Problem to work on: Nothing in the data should change when you return it, but leave the pictures out.

Given material:
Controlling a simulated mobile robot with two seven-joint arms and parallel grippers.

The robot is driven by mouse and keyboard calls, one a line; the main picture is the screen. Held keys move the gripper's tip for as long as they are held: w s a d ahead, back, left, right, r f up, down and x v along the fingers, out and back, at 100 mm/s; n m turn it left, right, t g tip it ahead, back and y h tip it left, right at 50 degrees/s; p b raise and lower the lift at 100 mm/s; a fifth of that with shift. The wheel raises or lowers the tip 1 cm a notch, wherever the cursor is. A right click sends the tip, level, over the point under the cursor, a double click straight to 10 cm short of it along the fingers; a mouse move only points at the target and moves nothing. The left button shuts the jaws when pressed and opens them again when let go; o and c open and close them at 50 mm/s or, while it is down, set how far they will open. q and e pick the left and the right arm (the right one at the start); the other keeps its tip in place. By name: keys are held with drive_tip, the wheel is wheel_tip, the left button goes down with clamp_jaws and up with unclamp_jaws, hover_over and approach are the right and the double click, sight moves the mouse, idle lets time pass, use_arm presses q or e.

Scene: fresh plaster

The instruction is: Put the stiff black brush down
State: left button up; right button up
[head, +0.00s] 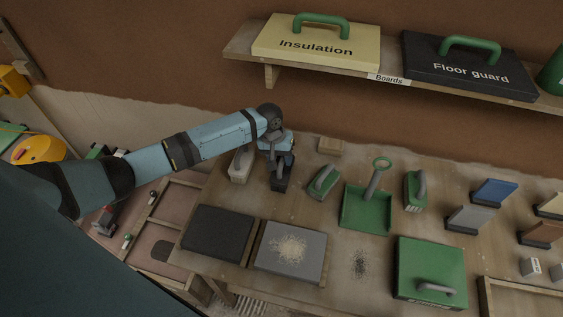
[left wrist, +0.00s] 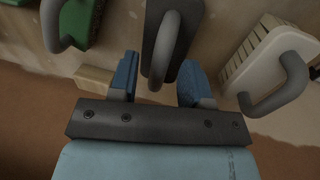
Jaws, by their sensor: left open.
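The stiff black brush (head: 279,184) stands on the bench below my left gripper (head: 277,155). In the left wrist view, the brush (left wrist: 192,22) is a dark block with a grey loop handle. The handle reaches between the two blue fingers of my left gripper (left wrist: 160,82). The fingers are open, with a gap on each side of the handle. The brush's bristles are hidden. My right gripper is in neither view.
A white brush (head: 240,166) stands just left, and a green brush (head: 322,182) just right. A wooden block (head: 331,145) lies behind. A green dustpan (head: 366,213), dark pad (head: 217,234) and dusty grey pad (head: 312,265) are nearby. The boards shelf (head: 410,83) overhangs behind.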

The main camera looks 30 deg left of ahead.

Result of this exercise:
Controlling a simulated mobile robot with two seven-joint arms and parallel grippers.

The robot is driven by mouse and keyboard calls, one a line; the main picture is the screen. Held keys move the gripper's tip for as long as they are held: w s a d ahead, back, left, right, r f up, down and x v along the fingers, out and back, at 100 mm/s; n m turn it left, right, t g tip it ahead, back and y h tip it left, right at 50 degrees/s; p b raise and lower the lift at 100 mm/s; a fifth of that with shift. The wheel raises or lowers the tip 1 cm a notch, wherever the cursor is. A right click sends the tip, level, over the point under the cursor, a double click straight to 10 cm short of it along the fingers; a mouse move only points at the target and moves nothing. The left button shuts the jaws when pressed and opens them again when let go; o and c open and close them at 50 mm/s or, while it is down, set how far they will open. q and e pick the left and the right arm (the right one at the start); the other keeps its tip in place. By name: keys are held with drive_tip, the wheel is wheel_tip, the left button goes down with clamp_jaws and up with unclamp_jaws, hover_over and approach are the right and the double click, sight moves the mouse, idle lets time pass, use_arm presses q or e.

Scene: fresh plaster

The instruction is: Put the stiff black brush down
State: left button up; right button up
[head, +0.00s] 
[left wrist, +0.00s] 
Jaws, by their sensor: left open.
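The stiff black brush (head: 279,184) stands on the bench below my left gripper (head: 277,155). In the left wrist view, the brush (left wrist: 192,22) is a dark block with a grey loop handle. The handle reaches between the two blue fingers of my left gripper (left wrist: 160,82). The fingers are open, with a gap on each side of the handle. The brush's bristles are hidden. My right gripper is in neither view.
A white brush (head: 240,166) stands just left, and a green brush (head: 322,182) just right. A wooden block (head: 331,145) lies behind. A green dustpan (head: 366,213), dark pad (head: 217,234) and dusty grey pad (head: 312,265) are nearby. The boards shelf (head: 410,83) overhangs behind.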

The main camera looks 30 deg left of ahead.

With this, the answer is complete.